# SOURCE MATERIAL
┌────────
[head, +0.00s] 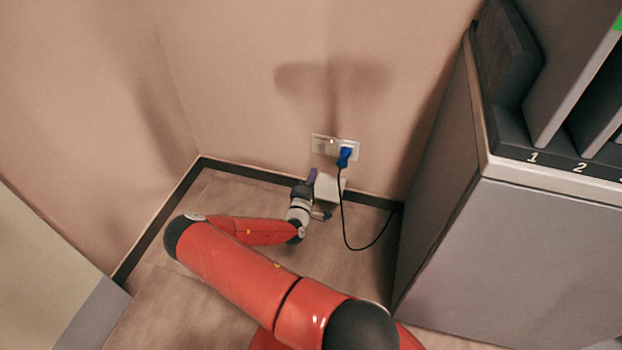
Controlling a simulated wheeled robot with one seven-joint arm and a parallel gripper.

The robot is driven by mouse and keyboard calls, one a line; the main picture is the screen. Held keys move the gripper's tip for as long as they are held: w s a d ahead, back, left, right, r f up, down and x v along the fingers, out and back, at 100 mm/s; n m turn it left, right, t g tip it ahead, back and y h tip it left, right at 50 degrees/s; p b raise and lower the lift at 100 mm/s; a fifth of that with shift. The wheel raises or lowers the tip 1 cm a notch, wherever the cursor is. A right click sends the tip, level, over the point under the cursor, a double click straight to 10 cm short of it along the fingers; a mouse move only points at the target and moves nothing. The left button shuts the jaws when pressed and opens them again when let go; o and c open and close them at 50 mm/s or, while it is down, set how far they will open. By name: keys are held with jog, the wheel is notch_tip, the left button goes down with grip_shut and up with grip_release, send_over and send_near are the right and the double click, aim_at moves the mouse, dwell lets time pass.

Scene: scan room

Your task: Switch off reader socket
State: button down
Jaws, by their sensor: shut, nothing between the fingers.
└────────
# WRITTEN TASK
Make an exact copy of the data above, pictures excluded.

# RESPONSE FOR THIS EXERCISE
[head, +0.00s] 
Controlling a simulated wheeled robot with one seven-joint arm and a parallel gripper.

The robot is driven by mouse and keyboard calls, one a line; the main picture is the screen. Held keys move the gripper's tip for as long as they are held: w s a d ahead, back, left, right, r f up, down and x v along the fingers, out and back, at 100 mm/s; n m turn it left, right, t g tip it ahead, back and y h tip it left, right at 50 degrees/s; p b raise and lower the lift at 100 mm/s; a fifth of that with shift. The wheel raises or lowers the tip 1 cm a notch, wherever the cursor is. A right click sends the tip, level, over the point under the cursor, a double click straight to 10 cm short of it along the fingers; a mouse move only points at the target and moves nothing. The left button shuts the jaws when pressed and opens them again when let go; o and c open and close them at 50 mm/s or, while it is down, set how far they will open. By name: keys are held with jog, the wheel is notch_tip, the left button goes down with grip_shut and up with grip_release, send_over and send_near are the right and the double click, aim_at moves the mouse, dwell lets time pass.

Scene: scan room

Your task: Switch off reader socket
State: button down
Jaws, by their sensor: shut, nothing between the fingers.

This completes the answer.